:: WHAT IS EXPECTED ::
Only the lines from the one containing "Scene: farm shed" down to the one containing "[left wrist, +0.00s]", inclusive, are to be quoted exactly.

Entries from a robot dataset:
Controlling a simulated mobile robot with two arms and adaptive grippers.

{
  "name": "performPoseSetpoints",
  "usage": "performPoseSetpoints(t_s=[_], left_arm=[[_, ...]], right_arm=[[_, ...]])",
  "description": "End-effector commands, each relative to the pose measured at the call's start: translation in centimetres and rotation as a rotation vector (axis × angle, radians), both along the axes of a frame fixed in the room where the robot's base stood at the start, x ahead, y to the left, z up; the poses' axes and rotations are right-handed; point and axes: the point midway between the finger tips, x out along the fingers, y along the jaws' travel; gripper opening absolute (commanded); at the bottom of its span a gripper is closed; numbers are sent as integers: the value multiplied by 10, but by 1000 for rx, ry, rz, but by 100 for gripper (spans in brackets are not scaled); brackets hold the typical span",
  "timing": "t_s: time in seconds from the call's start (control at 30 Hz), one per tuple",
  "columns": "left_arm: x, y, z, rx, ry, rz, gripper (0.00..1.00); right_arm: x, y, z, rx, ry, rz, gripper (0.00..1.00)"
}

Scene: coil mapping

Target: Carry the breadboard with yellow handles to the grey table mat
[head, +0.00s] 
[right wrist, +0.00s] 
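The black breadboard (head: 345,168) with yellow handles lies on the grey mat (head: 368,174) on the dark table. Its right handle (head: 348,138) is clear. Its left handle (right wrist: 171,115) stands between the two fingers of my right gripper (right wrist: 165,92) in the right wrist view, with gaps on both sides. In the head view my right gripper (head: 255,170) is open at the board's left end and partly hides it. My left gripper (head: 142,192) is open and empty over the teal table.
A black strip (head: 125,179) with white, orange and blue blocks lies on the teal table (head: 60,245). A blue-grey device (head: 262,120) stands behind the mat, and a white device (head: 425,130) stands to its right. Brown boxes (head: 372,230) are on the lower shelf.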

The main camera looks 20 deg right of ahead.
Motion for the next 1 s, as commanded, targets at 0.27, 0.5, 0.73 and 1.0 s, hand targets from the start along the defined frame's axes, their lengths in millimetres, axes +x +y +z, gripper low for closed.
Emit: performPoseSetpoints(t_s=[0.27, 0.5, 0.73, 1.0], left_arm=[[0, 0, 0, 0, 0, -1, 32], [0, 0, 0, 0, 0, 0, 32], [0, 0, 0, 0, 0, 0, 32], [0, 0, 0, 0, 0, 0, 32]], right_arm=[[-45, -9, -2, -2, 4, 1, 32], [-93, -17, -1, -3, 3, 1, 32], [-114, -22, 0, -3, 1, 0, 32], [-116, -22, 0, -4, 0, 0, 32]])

---

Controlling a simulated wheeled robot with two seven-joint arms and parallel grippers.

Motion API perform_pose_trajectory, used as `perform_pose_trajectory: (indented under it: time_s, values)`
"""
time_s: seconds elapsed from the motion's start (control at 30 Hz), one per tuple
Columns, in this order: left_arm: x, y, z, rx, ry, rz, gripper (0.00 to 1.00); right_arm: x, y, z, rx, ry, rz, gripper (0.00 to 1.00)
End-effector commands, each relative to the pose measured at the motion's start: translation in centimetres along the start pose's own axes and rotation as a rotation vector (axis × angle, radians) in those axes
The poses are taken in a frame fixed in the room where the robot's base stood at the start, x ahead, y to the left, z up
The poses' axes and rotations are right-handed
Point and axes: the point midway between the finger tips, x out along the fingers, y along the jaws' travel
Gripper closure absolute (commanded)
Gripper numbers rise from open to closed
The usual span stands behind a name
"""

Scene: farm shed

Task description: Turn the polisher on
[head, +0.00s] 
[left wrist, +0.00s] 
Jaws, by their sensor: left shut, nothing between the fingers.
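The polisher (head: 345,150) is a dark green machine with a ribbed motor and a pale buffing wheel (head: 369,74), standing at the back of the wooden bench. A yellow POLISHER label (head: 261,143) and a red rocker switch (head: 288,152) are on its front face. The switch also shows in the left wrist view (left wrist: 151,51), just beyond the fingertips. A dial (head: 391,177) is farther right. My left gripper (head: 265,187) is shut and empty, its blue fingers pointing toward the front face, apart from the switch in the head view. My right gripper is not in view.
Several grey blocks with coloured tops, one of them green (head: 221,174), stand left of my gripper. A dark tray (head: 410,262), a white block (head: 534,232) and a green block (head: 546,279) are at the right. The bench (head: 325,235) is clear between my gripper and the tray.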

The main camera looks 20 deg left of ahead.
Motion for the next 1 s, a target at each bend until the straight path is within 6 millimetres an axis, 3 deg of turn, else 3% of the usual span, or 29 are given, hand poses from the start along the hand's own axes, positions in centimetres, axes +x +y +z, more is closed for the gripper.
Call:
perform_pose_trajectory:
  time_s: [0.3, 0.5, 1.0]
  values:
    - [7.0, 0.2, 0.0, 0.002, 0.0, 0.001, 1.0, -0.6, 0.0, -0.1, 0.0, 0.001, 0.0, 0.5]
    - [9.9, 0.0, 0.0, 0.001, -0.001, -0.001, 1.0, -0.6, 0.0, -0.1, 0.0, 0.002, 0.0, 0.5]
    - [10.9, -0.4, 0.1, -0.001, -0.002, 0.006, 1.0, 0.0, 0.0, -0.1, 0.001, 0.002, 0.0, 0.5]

:: EXERCISE RESULT ::
Scene: farm shed

Task description: Turn the polisher on
[head, +0.00s] 
[left wrist, +0.00s] 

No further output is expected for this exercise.